Kartu pos dalam buku ini berwarna hitam
putih, tetapi, jangan khawatir, melalui penjelasan penulis tentang lokasi dalam
foto kartu pos akan sangat membantu. Misalnya seperti gambar pepohonan besar
dan berjejer terlihat sangat rindang sekali, orang-orang berjalan kaki,
bangunan besar sebagai rumah residen kedu, atau rel kereta api yang
bersebelahan dengan jalan, dll. Aku jadi teringat cerita ibu tentang jalan
depan rumah yang dulunya terdapat rel kereta api. Aku sulit membayangkan
bagaimana dua hal tersebut bisa berdampingan.
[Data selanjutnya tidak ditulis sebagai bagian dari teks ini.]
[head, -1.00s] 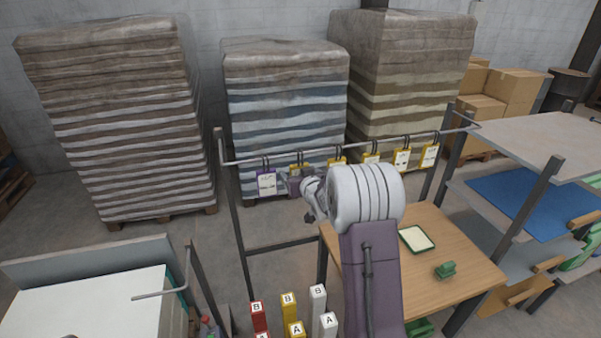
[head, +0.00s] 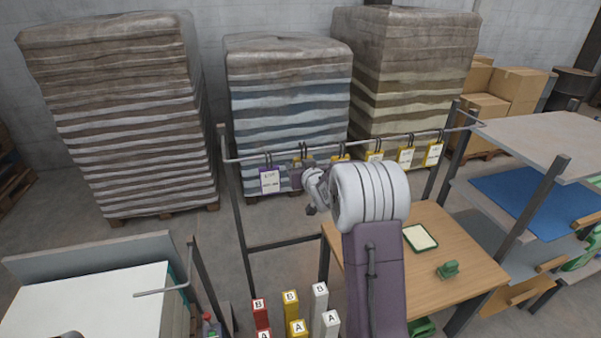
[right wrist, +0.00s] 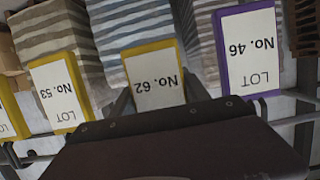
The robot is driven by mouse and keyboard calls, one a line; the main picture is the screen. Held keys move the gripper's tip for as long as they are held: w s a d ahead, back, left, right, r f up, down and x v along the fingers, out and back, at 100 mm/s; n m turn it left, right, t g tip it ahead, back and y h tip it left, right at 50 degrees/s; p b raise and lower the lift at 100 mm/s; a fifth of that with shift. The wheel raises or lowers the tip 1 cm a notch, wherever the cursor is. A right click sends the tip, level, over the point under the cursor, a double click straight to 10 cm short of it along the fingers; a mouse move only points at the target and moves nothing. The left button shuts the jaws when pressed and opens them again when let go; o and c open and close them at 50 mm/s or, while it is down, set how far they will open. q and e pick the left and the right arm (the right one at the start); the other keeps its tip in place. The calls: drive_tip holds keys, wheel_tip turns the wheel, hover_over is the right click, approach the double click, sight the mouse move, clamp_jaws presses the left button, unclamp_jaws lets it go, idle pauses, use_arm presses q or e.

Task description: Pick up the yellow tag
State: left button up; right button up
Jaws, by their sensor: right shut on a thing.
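A yellow tag (right wrist: 157,78) marked No. 62 fills the middle of the right wrist view, upside down, between my right gripper's fingers (right wrist: 157,98). The gripper is shut on it. My left gripper is not in view.
The tags hang in a row from a horizontal rail (head: 345,148) with upright posts. More yellow tags (head: 405,156) hang to the right. Wrapped pallet stacks (head: 287,95) stand behind. A wooden table (head: 455,240) and a shelf rack (head: 535,140) are at right. Lettered blocks (head: 290,310) stand in front.

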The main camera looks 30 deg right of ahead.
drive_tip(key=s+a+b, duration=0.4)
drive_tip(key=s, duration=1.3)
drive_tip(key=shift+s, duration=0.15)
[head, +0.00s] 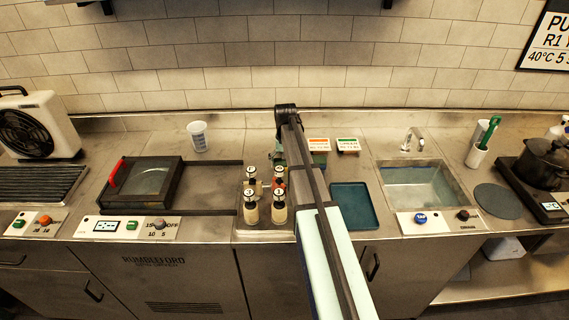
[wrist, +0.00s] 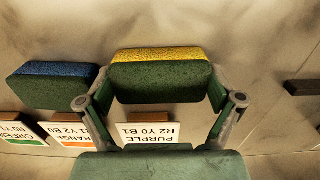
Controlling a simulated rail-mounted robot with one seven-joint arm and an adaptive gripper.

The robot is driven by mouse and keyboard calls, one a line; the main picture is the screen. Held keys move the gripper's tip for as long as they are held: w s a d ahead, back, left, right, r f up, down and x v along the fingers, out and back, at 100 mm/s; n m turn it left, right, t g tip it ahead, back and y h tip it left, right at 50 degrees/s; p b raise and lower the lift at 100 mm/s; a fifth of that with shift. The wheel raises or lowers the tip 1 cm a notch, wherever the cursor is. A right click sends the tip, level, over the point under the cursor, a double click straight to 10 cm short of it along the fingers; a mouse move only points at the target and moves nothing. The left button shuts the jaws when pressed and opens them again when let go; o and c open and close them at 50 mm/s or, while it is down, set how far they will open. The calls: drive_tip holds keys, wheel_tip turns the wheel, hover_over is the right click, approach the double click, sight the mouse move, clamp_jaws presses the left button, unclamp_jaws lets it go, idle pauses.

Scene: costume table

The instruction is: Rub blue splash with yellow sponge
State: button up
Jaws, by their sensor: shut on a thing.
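The yellow sponge (wrist: 160,73), yellow on one side and dark green on the other, sits between the fingers of my gripper (wrist: 161,88) in the wrist view. My gripper is shut on it, with a finger at each end. The sponge is close to the worktop; I cannot tell if it touches. A blue-and-green sponge (wrist: 52,85) lies just left of it in the wrist view. In the head view my arm hides the yellow sponge and most of my gripper. I cannot make out a blue splash in either view.
Colour cards stand beside the sponges, including a purple card (wrist: 150,132). Several capped bottles (head: 279,212) stand in a holder left of my arm. A teal tray (head: 350,205) lies right of it, then a sink (head: 418,185). A white cup (head: 198,136) stands at the back left.

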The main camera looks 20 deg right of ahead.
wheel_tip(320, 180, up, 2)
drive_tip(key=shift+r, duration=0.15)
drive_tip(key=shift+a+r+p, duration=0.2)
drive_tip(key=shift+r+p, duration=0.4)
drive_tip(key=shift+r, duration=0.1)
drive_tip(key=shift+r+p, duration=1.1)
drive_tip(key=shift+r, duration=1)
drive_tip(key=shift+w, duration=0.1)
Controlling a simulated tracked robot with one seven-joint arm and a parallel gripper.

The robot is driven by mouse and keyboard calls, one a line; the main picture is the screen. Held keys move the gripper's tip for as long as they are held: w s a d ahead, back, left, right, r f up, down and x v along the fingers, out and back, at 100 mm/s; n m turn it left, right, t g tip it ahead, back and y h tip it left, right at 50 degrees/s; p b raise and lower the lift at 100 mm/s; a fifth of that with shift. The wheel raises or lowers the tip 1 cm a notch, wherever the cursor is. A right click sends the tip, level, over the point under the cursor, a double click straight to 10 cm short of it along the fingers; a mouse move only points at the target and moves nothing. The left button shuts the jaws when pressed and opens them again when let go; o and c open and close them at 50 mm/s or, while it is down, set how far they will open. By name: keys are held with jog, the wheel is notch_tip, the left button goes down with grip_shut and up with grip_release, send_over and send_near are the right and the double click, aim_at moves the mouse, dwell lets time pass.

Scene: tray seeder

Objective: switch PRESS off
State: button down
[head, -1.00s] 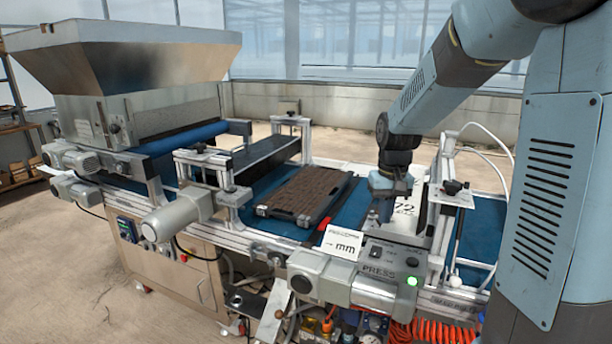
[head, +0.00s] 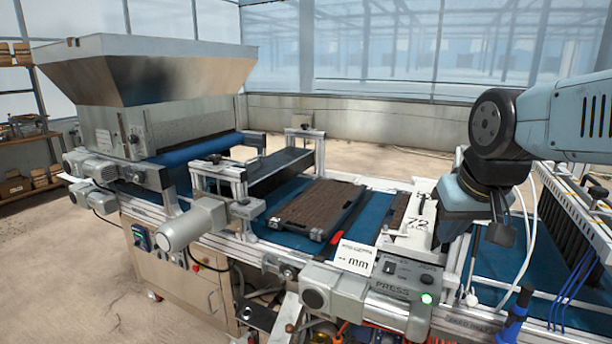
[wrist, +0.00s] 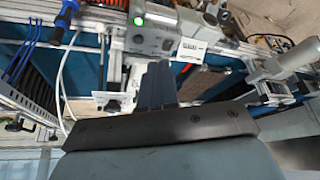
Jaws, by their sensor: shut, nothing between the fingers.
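The grey PRESS control box (head: 398,292) sits on the front rail of the line, with its label facing me. A small black switch (head: 390,267) is on its top panel; its position is too small to tell. A green lamp (head: 427,298) glows at the box's right end. In the wrist view the box (wrist: 152,40) and lit lamp (wrist: 138,21) show upside down beyond my fingertips. My gripper (head: 502,234) is shut and empty, above and to the right of the box, apart from it. It also shows in the wrist view (wrist: 157,72).
A dark soil-filled tray (head: 318,207) lies on the blue belt left of the white "72" plate (head: 421,215). A white card marked "mm" (head: 354,258) stands left of the box. A white hose (head: 530,245) and blue-handled tool (head: 515,318) are at right.

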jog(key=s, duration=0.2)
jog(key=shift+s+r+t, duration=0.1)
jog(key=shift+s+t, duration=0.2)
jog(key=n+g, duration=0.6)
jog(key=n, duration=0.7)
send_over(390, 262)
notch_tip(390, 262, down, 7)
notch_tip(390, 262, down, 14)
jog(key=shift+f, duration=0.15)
Oh, melalui buku ini, aku bisa
melihat penampakan itu, jalan raya dan rel kereta api yang bersebelahan, dan
pohon-pohon besar berjejer rapi di pinggir jalan.
Oh iya, sebagai penutup, dan sebagai
bentuk kurang pekanya aku terhadap bacaan selama ini, aku baru mengetahui
Perang Jawa di masa Pangeran Diponegoro dengan sebutan De Java Oorlog.